The Machine Learning Factor

Weather predictions made by human experts, especially in cases of extreme and catastrophic conditions such as hurricanes and cyclones, can sometimes be uncertain or inaccurate. Even weather and climate-based simulations performed on high performance computers take considerable amount of time. This is where machine learning along with deep learning comes into picture. They not only help achieve results at instant speed using supercomputers but also aid scientists identify climatic conditions with better spatial resolution in climate models to observe patterns in those images.

For example, a supercomputer called Cori by National Energy Research Scientific Computing Center (NERSC) performs upto 30 Petaflops (PFlops), which is a gigantic proportion when it comes to training huge climate-related datasets along with simulation and also in terms of performance in deep learning training. The accuracy obtained is 99.1 percent when deep neural networks identified weather fronts, tropical cyclones, and long narrow air flows.

Deep Learning With Neural Networks

When it comes to images related to climate models, the idea is closely based on any image classification algorithms that are used in ML. Scientists at NERSC have come up with a novel method to identify and establish patterns using a DL technique called Convolutional Neural Network (CNN). As mentioned earlier about weather fronts and other events being classified very accurately by neural networks, this work entails the same with researchers starting their preliminary studies by exploring various software and techniques such as Toolkit for Extreme Climate Analysis (TECA), Self Organisational Maps and Deep neural network for precipitation nowcasting, which show developments of ML in climate analysis.

With insights from these studies, they developed and tested a CNN for various instances for climate datasets, which are labelled as: ‘Tropical Cyclone, Atmospheric River and Weather Front’ climate events. The training as well as testing were found to be approximately close to 99 percent, 90 percent and 89 percent respectively, in the context of image accuracy. The computing is performed on Edison and Cori supercomputer systems with data being climate models and climate simulations.

Extreme Weather: Countering The Imminent Threat With ML

Another study by researchers at Université de Montréal, Microsoft in collaboration with NERSC has analysed about improving the CNNs. They developed another semi-supervised CNN called the ‘multi-channel spatiotemporal CNN’ which works on all of the three climatic events at the same time. It used to be individual networks that tackled the events data, earlier. The data used in this study is segregated into three global datasets — observational, reanalysis and simulation data. With all this data, it can address the efficiency of the above mentioned CNN by developing a three-dimensional model which has the network encoder-decoder architecture. In the words of the researchers, the description of the model is elaborated with the figure below.

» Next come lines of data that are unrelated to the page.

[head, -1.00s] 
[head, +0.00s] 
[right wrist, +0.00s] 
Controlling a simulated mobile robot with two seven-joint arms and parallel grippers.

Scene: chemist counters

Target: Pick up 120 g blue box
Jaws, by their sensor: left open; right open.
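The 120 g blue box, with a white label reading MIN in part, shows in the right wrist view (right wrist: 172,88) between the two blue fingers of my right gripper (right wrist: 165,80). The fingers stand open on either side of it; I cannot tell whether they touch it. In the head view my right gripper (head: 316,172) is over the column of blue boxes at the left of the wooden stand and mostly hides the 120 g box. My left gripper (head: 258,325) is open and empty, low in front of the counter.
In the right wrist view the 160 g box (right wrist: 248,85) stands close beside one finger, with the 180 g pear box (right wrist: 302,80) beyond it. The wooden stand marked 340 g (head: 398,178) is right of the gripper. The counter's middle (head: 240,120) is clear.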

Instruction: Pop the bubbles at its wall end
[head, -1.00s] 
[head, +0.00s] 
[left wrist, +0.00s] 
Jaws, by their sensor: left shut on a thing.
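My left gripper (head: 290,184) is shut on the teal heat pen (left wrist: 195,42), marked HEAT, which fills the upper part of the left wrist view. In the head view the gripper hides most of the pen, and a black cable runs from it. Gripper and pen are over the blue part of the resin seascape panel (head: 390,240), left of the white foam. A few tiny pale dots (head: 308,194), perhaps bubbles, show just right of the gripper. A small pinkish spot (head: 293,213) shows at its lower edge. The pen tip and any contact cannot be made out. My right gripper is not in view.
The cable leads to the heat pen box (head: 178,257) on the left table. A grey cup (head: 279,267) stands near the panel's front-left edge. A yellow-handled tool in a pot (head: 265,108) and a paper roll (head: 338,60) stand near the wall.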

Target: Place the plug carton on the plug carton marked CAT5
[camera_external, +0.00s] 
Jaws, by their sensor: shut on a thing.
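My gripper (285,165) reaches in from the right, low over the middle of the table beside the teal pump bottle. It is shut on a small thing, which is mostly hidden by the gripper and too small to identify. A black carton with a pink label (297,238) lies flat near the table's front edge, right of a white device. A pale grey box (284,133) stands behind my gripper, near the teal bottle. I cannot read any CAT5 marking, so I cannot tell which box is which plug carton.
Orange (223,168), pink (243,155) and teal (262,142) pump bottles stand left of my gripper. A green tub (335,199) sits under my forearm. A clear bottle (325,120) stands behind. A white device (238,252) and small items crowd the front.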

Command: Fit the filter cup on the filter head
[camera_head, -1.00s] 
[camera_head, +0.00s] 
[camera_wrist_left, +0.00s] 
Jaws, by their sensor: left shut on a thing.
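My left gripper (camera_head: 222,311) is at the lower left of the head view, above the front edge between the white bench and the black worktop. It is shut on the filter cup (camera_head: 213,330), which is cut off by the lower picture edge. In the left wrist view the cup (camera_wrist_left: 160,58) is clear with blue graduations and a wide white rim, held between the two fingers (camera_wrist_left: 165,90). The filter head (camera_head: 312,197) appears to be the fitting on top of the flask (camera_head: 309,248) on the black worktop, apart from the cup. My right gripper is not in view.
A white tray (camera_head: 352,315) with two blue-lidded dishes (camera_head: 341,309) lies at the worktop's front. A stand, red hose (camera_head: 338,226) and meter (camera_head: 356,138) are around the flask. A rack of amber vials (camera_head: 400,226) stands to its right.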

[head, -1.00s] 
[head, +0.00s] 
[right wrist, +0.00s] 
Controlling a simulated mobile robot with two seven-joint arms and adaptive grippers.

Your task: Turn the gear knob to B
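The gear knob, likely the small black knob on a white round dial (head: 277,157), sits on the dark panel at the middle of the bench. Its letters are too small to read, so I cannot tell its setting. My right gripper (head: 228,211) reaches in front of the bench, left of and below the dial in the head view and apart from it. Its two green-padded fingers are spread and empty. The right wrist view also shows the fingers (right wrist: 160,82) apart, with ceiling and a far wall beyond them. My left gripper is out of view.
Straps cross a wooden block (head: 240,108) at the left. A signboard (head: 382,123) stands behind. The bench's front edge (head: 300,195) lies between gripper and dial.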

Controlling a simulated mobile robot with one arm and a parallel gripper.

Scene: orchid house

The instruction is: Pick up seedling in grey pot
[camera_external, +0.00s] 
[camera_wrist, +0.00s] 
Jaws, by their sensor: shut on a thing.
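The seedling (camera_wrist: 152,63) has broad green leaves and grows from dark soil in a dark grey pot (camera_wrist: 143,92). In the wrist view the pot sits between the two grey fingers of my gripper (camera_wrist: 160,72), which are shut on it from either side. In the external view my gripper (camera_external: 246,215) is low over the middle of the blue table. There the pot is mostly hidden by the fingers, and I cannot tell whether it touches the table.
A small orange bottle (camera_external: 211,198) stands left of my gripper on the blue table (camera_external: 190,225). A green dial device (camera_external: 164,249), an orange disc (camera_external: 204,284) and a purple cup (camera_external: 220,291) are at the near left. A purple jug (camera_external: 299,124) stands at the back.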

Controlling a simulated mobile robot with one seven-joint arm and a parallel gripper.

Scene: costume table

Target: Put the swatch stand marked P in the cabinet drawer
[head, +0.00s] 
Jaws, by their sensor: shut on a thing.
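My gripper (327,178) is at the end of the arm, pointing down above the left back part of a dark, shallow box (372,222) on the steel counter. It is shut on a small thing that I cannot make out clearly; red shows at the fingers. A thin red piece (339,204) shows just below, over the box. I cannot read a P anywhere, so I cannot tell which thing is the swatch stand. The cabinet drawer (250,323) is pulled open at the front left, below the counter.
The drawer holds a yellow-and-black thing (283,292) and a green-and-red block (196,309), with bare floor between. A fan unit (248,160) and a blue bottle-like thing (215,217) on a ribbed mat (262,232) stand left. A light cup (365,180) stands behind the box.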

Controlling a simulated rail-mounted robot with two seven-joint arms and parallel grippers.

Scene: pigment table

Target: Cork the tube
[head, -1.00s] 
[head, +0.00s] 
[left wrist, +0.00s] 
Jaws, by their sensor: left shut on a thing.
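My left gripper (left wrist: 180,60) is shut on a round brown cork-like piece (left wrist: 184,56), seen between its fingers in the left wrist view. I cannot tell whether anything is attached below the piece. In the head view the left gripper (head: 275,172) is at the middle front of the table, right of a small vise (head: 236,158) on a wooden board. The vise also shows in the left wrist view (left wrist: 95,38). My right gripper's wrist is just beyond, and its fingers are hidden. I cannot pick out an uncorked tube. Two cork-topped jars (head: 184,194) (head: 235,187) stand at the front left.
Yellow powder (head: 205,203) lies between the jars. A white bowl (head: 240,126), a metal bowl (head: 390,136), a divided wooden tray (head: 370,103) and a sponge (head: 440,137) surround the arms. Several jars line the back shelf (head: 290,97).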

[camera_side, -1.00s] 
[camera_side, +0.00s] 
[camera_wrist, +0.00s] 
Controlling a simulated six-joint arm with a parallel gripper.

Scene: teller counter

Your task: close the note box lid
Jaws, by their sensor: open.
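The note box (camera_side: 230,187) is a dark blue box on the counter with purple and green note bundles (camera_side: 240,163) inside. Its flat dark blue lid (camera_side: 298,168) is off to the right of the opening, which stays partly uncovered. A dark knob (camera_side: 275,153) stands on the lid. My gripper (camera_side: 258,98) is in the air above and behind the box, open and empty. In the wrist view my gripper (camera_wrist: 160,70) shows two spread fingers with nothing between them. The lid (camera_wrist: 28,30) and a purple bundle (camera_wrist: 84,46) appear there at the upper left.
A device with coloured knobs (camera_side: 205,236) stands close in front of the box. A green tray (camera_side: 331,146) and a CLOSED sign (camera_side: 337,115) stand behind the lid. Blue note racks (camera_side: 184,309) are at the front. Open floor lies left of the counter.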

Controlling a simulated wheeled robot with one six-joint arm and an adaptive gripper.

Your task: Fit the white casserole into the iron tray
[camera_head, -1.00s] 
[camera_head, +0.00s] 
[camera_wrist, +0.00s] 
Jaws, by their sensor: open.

“As we take a semi-supervised approach, the code (bottleneck) layer of the auto-encoder is used as the input to the loss layers, which make predictions for (1) bounding box location and size, (2) class associated with the bounding box, and (3) the confidence (sometimes called ’objectness’) of the bounding box ”

This means the CNN finds the right bounding box size and location and finally classifying according to the climate events. In addition, the CNN assigns a probability for all the classifications.

Although, this study has been limited with respect to application however it is helpful when it comes to the context of climate analysis using ML.

Conclusion

Supercomputers such as Edison and Cori in NERSC have progressed to solving climate and weather-related exigencies at breakneck speeds as well as carry predictions at a global scale. Since climate simulations lead to huge datasets, ML and DL will lend a greater hand in assessing the impact of climate change. The power of computing on a petabyte per second level shows that the impending danger to climate in the future can be mitigated in a shorter period of time, and India needs to explore similar avenues when it comes to using ML and DL for weather predictions.